The initial goal was to reduce student-teacher ratios, but recently the ministry recast the program as a reform in teacher training. It said the budget for the pilot program for the 2015-16 school year will be 33.26 million shekels ($8.41 million).
Of that amount, a total of 10 million shekels will go to the 1,000 student teachers who are expected to participate. Each will receive a scholarship of 10,000 shekels for the 10-month school year, during which they are to put in between 12 and 15 hours a week at the school, the ministry said.
The remaining 23 million shekels will be spent on supervising the student teachers and on professional development and training for the supervising teachers.
“The idea that out of 33 million shekels only 10 million go to the students and over 23 million shekels are for supervision is unreasonable, in my opinion,” a senior official involved in teacher training programs told Haaretz, speaking on condition of anonymity. “The student receives 1,000 shekels a month for a half-time teaching position in practice. If the Education Ministry had said ‘I think teacher training is better in the field and I want to encourage the students,’ then why do they need to spend over twice as much on supervision? Who needs to supervise these people? After all, they are being trained in the universities and colleges,” he said.
“The students already do student teaching once a week as part of their training, and that doesn’t cost the state money. We pay a few shekels to the training teacher, not amounts like that. We also have a budget for our coordinators, but not sums of that magnitude,” he added.
The Education Ministry announcement said the scholarships will be paid during the pilot phase of the program, but not whether students will paid, or how, after that. “Scholarships will be granted only during the pilot, since after that the expanded experience will be an integral part of the training program for teaching,” the announcement said.

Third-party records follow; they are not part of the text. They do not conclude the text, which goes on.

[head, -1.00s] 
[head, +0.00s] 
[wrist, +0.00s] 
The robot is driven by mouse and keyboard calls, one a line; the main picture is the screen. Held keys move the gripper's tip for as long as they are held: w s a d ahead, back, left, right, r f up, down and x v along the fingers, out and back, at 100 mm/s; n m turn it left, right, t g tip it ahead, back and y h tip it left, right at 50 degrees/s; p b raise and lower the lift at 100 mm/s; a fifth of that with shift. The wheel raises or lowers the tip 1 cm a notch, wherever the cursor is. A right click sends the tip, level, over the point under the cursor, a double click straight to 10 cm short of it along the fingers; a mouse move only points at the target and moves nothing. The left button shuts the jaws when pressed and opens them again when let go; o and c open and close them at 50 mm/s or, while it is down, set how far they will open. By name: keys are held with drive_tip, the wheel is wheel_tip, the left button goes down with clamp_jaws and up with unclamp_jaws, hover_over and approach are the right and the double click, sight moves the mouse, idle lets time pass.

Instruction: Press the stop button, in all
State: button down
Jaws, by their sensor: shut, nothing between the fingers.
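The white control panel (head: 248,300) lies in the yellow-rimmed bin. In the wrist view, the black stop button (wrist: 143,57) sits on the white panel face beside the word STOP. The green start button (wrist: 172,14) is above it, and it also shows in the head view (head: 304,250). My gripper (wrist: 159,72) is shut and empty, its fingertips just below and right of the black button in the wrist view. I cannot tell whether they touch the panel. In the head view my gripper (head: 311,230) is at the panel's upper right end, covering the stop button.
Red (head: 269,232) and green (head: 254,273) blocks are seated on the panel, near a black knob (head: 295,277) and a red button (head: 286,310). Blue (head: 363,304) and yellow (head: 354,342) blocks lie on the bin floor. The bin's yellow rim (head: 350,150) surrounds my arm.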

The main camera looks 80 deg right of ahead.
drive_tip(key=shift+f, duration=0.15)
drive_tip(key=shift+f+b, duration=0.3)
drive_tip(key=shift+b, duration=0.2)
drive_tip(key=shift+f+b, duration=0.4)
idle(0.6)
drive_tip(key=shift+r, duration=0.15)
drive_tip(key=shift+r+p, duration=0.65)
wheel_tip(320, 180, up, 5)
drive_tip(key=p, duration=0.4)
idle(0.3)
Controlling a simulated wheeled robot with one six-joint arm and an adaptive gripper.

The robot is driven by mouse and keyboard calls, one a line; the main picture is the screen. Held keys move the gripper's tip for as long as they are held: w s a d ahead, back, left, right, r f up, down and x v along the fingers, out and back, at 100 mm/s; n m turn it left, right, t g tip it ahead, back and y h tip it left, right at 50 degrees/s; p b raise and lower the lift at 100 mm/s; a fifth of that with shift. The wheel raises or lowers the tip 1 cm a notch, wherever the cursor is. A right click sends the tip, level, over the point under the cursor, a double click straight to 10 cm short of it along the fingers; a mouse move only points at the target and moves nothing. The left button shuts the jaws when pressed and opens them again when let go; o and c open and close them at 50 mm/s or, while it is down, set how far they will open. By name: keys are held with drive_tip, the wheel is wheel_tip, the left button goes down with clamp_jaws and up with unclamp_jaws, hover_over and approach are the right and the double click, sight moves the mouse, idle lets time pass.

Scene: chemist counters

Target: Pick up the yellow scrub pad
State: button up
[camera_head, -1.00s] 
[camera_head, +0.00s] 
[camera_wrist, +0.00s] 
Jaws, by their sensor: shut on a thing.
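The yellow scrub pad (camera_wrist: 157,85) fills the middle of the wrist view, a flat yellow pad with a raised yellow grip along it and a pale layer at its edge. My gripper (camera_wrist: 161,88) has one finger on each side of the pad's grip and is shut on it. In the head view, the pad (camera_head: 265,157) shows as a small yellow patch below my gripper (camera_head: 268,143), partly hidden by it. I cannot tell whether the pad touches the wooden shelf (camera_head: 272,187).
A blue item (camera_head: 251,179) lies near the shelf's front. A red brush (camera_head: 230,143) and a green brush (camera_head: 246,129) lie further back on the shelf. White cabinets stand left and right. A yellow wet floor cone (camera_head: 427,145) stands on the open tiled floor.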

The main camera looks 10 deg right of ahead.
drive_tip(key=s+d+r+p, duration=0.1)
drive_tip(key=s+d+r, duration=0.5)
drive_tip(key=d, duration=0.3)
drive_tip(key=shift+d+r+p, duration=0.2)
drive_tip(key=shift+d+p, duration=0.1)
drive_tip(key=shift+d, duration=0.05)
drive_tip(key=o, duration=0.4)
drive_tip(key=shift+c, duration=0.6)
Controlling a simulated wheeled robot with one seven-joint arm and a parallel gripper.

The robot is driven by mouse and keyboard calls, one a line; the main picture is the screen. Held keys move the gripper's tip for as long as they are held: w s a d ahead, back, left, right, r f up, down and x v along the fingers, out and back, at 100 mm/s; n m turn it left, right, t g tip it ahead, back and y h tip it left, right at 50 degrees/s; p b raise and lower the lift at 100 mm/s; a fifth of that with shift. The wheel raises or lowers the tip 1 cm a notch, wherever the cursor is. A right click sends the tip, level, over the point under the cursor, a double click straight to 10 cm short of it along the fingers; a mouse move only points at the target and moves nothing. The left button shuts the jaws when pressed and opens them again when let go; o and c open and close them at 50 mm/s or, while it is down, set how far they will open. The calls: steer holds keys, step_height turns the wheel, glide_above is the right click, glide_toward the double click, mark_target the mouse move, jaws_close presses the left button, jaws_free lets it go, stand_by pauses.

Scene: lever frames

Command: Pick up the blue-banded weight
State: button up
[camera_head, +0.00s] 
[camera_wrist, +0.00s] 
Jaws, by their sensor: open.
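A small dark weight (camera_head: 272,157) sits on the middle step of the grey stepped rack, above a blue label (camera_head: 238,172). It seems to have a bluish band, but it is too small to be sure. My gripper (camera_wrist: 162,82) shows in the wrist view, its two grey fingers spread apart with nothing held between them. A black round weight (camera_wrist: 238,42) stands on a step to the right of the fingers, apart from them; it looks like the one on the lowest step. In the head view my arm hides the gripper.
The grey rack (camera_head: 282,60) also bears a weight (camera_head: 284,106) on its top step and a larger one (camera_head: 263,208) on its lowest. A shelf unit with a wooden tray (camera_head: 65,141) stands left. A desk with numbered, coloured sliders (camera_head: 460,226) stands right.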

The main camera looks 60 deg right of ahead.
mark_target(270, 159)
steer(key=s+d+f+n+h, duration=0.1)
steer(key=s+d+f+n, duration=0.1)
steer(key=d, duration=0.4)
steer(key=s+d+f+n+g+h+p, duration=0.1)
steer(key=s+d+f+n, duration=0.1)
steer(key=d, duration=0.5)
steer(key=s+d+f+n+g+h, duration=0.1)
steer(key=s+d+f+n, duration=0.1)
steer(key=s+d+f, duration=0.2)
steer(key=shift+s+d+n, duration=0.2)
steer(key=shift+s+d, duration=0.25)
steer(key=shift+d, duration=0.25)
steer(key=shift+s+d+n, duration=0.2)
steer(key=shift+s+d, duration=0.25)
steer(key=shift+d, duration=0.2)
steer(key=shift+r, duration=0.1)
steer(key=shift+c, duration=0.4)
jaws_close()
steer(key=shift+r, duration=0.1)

Breaking down the overall budget for the pilot, the ministry said that in addition to the 10 million shekels in scholarships for the student teachers, each supervising teacher will be paid for two additional hours a week, at a combined cost of about 12 million shekels. Additional payments to pedagogical coordinators in the participating teacher training colleges and the costs for professional training and development will cost 5 million shekels and 6 million shekels, respectively, for a total of around 33 million shekels.